Major nuclear fusion milestone: Scientists made a significant step toward ignition

Recreating the extreme temperatures and pressures found at the heart of the Sun.

Share

A new experiment at the National Ignition Facility (NIF) at Lawrence Livermore National Laboratory in the US has successfully recreated the extreme temperatures and pressures of more than 1.3 megajoules (MJ) by triggering fusion ignition for the first time. This advancement puts scientists at the threshold of fusion ignition.

On August 2021, the experiment has produced the energy usually found at the heart of the Sun. Unlike any previous inertial confinement fusion experiment, this new experiment proves that ignition is possible. What’s more, it could lead to a reaction that generates more energy than they need to get started.

Co-director of the Centre for Inertial Fusion Studies at Imperial, Professor Jeremy Chittenden, said: “Demonstration of ignition has been a major scientific grand challenge since the idea was first published almost 50 years ago. It was the principal reason for the construction of NIF and has been its primary objective for over a decade.”

“After ten years of steady progress towards demonstrating ignition, the results of experiments over the last year have been more spectacular, as small improvements in the fusion energy output are strongly amplified by the ignition process. The pace of improvement in energy output has been rapid, suggesting we may soon reach more energy milestones, such as exceeding the energy input from the lasers used to kick-start the process.”

“This is crucial for opening up the promise of fusion energy and allowing physicists to probe the conditions in some of the most extreme states in the Universe, including those just minutes after the Big Bang.
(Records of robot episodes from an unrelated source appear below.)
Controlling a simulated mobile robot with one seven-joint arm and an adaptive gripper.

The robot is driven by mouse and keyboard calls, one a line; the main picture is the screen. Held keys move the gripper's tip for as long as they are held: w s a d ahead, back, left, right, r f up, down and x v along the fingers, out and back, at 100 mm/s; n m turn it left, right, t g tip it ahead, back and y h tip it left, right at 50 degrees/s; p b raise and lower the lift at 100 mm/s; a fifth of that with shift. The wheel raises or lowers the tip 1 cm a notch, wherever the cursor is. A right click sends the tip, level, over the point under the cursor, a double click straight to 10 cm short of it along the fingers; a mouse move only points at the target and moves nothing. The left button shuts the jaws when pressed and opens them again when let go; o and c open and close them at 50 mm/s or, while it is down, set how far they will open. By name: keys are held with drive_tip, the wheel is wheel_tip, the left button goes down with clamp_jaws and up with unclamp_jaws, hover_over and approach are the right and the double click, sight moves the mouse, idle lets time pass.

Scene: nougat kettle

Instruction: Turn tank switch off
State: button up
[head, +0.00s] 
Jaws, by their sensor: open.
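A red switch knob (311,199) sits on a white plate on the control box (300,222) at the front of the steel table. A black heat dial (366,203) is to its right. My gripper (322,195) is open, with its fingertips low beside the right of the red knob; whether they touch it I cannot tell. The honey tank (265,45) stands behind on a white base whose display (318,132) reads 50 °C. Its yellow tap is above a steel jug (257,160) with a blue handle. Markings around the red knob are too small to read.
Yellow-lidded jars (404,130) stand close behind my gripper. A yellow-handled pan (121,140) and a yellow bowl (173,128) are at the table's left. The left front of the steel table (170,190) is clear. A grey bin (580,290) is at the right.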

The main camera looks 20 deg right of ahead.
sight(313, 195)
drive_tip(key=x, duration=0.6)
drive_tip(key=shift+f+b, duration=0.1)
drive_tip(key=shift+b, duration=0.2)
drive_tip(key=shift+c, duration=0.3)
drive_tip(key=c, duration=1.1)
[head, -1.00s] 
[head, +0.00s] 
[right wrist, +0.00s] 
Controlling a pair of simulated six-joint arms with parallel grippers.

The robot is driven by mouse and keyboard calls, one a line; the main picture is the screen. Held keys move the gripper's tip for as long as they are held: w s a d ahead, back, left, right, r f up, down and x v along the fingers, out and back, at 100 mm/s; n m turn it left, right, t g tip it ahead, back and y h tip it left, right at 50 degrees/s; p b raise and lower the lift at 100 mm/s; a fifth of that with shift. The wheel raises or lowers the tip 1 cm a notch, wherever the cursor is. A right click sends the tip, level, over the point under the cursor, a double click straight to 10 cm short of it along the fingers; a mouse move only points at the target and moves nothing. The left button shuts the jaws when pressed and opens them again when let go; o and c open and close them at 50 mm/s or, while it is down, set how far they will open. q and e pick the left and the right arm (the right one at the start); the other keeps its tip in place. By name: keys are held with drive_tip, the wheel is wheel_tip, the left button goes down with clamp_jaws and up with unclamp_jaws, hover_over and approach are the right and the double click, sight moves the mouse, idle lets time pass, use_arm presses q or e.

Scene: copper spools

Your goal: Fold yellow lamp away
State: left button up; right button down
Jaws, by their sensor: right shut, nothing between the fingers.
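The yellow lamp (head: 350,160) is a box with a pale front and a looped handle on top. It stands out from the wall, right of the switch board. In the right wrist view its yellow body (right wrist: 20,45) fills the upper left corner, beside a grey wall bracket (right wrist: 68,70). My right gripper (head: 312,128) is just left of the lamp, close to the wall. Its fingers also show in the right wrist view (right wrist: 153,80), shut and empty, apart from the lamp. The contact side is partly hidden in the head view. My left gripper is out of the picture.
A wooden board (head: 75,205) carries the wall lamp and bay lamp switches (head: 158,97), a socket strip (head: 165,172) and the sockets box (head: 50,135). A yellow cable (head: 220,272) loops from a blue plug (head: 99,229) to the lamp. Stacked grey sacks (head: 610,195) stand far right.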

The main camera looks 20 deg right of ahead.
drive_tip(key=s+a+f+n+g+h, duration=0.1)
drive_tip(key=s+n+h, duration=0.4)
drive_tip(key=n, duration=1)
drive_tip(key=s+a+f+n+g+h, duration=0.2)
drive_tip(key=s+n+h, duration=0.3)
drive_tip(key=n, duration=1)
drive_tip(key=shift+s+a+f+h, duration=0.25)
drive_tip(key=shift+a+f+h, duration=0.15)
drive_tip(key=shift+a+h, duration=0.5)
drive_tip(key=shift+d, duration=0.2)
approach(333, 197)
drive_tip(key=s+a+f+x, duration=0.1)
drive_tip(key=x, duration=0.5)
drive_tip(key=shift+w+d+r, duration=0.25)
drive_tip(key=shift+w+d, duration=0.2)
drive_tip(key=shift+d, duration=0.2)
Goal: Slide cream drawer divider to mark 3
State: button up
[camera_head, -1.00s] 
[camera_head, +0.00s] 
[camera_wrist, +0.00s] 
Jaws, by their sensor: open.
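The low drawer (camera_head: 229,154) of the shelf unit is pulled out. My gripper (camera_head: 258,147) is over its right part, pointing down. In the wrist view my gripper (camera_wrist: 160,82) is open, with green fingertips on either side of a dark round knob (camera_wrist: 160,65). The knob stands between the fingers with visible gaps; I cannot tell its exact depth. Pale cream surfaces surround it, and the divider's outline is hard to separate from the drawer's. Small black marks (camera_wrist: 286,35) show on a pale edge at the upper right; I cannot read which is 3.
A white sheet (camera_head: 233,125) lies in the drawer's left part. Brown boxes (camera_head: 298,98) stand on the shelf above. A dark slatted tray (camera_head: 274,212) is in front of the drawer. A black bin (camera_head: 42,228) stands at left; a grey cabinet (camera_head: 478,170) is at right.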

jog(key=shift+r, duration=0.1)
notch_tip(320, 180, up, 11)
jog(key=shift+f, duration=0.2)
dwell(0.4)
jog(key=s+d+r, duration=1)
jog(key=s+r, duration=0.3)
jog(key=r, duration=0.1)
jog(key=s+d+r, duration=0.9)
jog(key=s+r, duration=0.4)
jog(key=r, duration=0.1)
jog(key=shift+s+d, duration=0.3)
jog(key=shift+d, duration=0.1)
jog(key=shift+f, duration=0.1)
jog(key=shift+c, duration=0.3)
Controlled fusion in the Laboratory is one of the defining scientific grand challenges of this era, and this is a momentous step forward.”

Scientists experimented by focusing laser light from NIF on a target the size of a BB. This generated a hot spot the diameter of a human hair, generating more than 10 quadrillion watts of fusion power for 100 trillionths of a second.

Jill Hruby, the DOE undersecretary for Nuclear Security and NNSA administrator, said, “These extraordinary results from NIF advance the science that NNSA depends on to modernize our nuclear weapons and production as well as open new avenues of research.”

LLNL Director Kim Budil said, “This result is a historic step forward for inertial confinement fusion research, opening a fundamentally new regime for exploration and the advancement of our critical national security missions. It is also a testament to the innovation, ingenuity, commitment, and grit of this team and the many researchers in this field over the decades who have steadfastly pursued this goal.”

“For me, it demonstrates one of the most important roles of the national labs – our relentless commitment to tackling the biggest and most important scientific grand challenges and finding solutions where the obstacles might dissuade others.”

Mark Herrmann, LLNL’s deputy program director for Fundamental Weapons Physics, said“This significant advance was only made possible by the sustained support, dedication and hard work of a very large team over many decades, including those who have supported the effort at LLNL, industry and academic partners and our collaborators at Los Alamos National Laboratory and Sandia National Laboratories, the University of Rochester’s Laboratory for Laser Energetics and General Atomics.”

“This result builds on the work and successes of the entire team, including the people who pursued inertial confinement fusion from the earliest days of our Laboratory. They should also share in the excitement of this success.”